[start of Data for this task]
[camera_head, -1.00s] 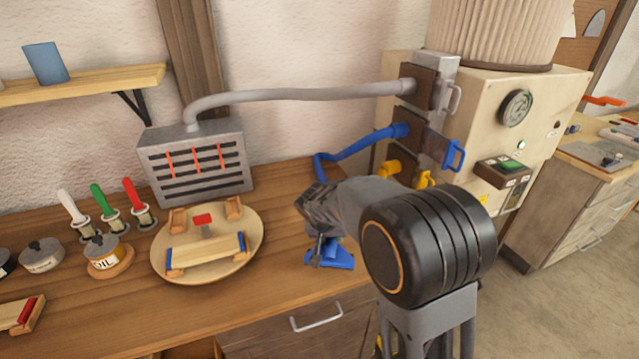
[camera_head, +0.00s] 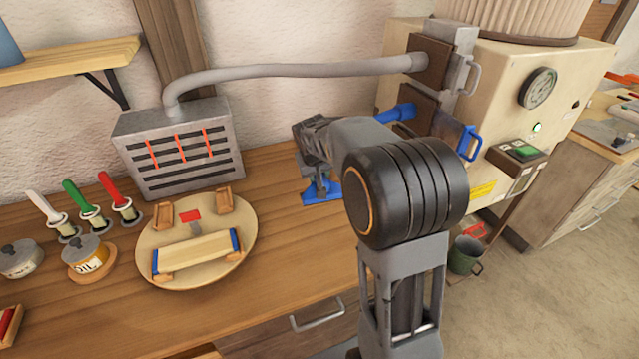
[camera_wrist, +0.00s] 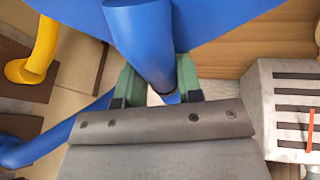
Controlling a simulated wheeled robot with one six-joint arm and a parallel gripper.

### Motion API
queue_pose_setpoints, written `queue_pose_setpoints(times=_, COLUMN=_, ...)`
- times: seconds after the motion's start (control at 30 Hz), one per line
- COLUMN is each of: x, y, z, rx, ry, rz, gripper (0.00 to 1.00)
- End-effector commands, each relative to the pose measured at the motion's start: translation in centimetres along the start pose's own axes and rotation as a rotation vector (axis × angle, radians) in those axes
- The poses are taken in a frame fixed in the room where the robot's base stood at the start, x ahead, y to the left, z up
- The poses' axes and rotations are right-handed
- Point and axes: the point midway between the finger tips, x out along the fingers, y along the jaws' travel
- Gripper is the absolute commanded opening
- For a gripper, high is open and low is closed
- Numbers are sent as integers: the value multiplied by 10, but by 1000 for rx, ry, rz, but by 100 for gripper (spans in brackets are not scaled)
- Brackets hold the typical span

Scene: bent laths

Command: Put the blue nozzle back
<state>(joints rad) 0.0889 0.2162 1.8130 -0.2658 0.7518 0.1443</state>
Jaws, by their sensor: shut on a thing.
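My gripper (camera_head: 318,172) is shut on the blue nozzle (camera_head: 321,192), behind the turntable and to its right. In the head view only the nozzle's blue foot shows clearly below the jaws; my wrist hides part of it. In the wrist view, green pads grip the round blue tube of the nozzle (camera_wrist: 142,45), and its wide flat blue part spans the top. The blue hose (camera_head: 402,112) leaves the machine's middle port and runs behind my arm; a blue hose also shows at the left of the wrist view (camera_wrist: 35,150). Whether the nozzle touches the bench is unclear.
A grey slotted box (camera_head: 178,150) stands against the wall, with a grey hose (camera_head: 290,72) to the machine (camera_head: 570,65). A round wooden turntable (camera_head: 150,235) bears a lath. Oil tins and coloured-handled tools stand left. A yellow pipe (camera_wrist: 42,50) shows in the wrist view.

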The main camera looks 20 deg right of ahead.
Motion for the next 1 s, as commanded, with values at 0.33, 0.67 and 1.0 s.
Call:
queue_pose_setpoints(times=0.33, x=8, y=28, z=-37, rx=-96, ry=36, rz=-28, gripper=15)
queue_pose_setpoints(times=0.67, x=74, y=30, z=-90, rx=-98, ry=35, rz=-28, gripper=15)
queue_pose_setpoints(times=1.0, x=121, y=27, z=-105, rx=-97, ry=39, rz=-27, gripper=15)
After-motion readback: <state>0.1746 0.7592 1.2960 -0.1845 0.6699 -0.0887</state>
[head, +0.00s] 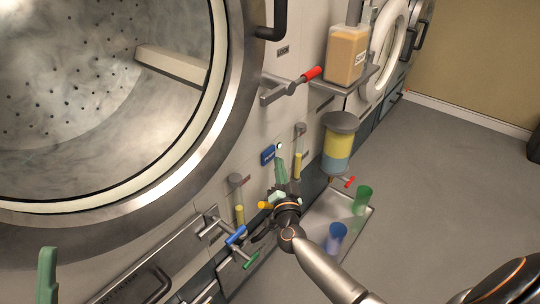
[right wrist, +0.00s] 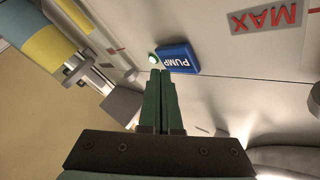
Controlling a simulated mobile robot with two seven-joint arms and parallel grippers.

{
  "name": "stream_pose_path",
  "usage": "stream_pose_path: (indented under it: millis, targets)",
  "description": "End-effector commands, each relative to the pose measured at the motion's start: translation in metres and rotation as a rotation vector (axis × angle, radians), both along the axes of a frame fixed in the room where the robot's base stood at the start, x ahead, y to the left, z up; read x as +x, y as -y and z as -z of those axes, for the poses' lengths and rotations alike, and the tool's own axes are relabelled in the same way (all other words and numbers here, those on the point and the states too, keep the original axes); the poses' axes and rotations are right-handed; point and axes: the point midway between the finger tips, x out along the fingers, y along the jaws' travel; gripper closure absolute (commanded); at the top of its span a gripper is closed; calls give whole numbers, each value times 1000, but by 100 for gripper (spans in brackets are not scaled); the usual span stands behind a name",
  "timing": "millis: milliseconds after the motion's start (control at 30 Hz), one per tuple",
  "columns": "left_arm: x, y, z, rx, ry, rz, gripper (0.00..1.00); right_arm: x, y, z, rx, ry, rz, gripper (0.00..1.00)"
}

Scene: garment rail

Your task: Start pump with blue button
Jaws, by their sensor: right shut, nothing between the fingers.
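The blue button (head: 267,154) is on the machine's pale front panel, left of my right gripper's tips. In the right wrist view the blue button (right wrist: 179,57) reads PUMP, upside down. A small round lamp (right wrist: 153,58) beside it glows green; it also shows in the head view (head: 279,146). My right gripper (head: 281,160) is shut and empty. Its green fingertips (right wrist: 161,73) appear close to the button and lamp; I cannot tell whether they touch. A green finger, apparently of my left gripper (head: 47,255), shows at the lower left; its opening is hidden.
A large round glass door (head: 228,110) fills the left. A red-handled lever (head: 311,74), a bottle of amber liquid (head: 346,53) and a yellow-blue container (head: 338,145) are on the right. Below are small valves (head: 235,235) and a tray (head: 315,223) with green (head: 362,200) and blue (head: 336,238) cups.

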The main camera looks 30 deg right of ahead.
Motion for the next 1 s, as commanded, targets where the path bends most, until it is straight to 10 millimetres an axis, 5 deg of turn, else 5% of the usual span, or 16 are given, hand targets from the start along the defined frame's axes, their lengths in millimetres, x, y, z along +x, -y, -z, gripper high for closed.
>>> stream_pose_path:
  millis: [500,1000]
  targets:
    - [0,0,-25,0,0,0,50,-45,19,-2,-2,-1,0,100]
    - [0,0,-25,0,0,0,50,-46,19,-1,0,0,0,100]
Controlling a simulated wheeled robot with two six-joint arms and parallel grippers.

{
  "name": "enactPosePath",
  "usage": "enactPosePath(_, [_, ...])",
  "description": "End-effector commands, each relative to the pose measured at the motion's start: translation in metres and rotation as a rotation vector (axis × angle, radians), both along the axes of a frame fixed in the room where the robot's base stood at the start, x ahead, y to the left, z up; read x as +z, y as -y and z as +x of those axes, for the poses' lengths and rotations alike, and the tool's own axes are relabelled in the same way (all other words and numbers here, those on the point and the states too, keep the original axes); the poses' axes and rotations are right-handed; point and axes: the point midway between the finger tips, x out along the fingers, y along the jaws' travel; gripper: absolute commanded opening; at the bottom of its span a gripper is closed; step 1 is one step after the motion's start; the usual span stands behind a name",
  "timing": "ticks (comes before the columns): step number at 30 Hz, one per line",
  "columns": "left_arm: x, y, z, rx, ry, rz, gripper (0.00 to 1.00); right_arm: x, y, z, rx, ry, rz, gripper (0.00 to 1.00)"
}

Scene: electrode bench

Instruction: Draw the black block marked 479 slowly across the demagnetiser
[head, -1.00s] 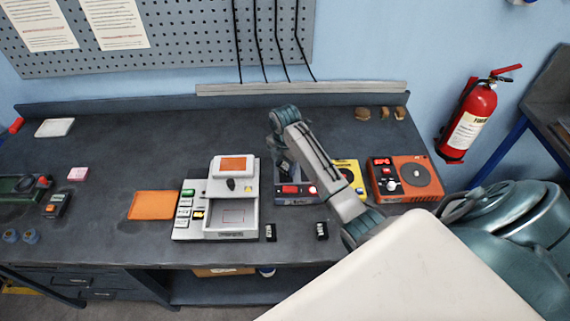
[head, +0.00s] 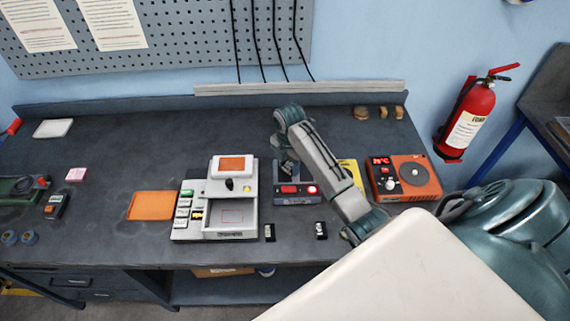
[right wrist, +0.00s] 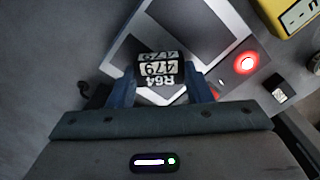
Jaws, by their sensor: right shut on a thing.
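My right gripper (head: 289,170) is over the demagnetiser (head: 297,201), a grey-blue box with a red display and a lit red button on its front. In the right wrist view, the gripper's two blue fingers are shut on the black block (right wrist: 160,70), whose white labels read R64 and 479. The block is in front of the demagnetiser's pale, grey-panelled top (right wrist: 222,22); I cannot tell whether it touches it. In the head view the block is hardly visible behind the arm. My left gripper is not in view.
Two small black blocks stand at the front, one left (head: 269,232) and one right (head: 320,230). A white-grey machine (head: 247,192) is left of the demagnetiser. A yellow device (head: 349,168) and an orange device (head: 415,193) are to its right.

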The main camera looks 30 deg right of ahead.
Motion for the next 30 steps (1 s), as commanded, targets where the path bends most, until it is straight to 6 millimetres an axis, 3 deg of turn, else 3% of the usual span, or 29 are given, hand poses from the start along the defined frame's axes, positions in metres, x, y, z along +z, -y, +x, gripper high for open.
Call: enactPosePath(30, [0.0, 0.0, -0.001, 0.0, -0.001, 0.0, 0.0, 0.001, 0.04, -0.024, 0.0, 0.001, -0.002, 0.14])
[end of Data for this task]
■ Job
Copy each line of the listing that holds the word "arms".

■ Exercise response
Controlling a simulated mobile robot with two seven-joint arms and parallel grippers.
Controlling a simulated wheeled robot with two six-joint arms and parallel grippers.

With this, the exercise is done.